The JWST Spectroscopic Properties of Galaxies at $z=9-14$

Abstract: We characterize the JWST spectra of $61$ galaxies at $z=9-14$, including $30$ newly-confirmed galaxies. We directly compare the $z>9$ spectroscopic properties against $401$ galaxies at $6<z\<9$, with the goal of identifying evolution in the star formation histories and ISM. We measure rest-UV emission line properties and UV continuum slopes, while also investigating the rest-optical emission lines for the subset of galaxies at $9.0<z\<9.6$. With these spectra, we constrain the stellar masses, specific star formation rates, dust attenuation, and the average metallicity and abundance pattern of $z\>9$ galaxies.
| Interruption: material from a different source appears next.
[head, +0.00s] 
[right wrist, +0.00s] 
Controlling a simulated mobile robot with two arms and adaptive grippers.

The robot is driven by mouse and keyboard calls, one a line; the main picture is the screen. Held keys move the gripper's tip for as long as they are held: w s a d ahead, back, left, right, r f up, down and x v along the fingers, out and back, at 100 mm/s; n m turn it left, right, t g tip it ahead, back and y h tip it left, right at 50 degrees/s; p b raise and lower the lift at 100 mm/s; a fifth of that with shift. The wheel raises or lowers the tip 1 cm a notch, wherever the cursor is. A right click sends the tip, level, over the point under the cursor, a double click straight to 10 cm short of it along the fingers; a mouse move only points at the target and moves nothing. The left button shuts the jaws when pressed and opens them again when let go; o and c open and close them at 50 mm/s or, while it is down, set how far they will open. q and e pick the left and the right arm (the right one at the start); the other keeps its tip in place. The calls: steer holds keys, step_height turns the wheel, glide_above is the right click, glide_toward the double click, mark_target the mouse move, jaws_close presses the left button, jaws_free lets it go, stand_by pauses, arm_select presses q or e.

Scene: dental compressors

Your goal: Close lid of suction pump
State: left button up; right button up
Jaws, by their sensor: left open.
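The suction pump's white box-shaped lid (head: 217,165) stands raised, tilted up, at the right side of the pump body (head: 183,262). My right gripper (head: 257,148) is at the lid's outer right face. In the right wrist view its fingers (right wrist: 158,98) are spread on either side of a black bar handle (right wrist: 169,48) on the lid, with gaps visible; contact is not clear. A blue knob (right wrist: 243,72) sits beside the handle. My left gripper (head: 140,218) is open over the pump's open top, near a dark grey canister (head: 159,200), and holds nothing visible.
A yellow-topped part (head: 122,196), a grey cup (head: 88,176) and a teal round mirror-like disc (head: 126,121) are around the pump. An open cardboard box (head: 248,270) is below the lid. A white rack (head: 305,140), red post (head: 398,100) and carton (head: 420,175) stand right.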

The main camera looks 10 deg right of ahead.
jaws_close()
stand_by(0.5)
Our dataset indicates that the emission lines undergo a marked change at $z>9$, with extremely large CIII], H$\beta$, and H$\gamma$ EWs becoming $2-3\times$ more common at $z>9$ relative to $6<z\<9$. Using the spectra, we infer the distribution of SFRs on short (SFR$_{\rm 3Myr}$) and medium (SFR$_{\rm 3-50Myr}$) timescales, finding that rapid SFR upturns (large SFR$_{\rm 3Myr}$/SFR$_{\rm 3-50Myr}$ ratios) are significantly more likely among $z\>9$ galaxies. These results may reflect a larger dispersion in UV luminosity at fixed halo mass and larger baryon accretion rates at $z>9$, although other physical effects may also contribute. We suggest that the shift in star formation conditions explains the prevalence of extreme nebular spectra that have been detected at $z>9$, with hard ionizing sources and nitrogen-enhancements becoming more typical at the highest redshifts. Finally, we identify five $z>9$ spectroscopically confirmed galaxies with red UV colors ($\beta\gtrsim-1.5$), either revealing a small population with moderate dust attenuation ($\tau_V=0.23-0.35$) or very high density nebular-dominated galaxies with hot stellar populations.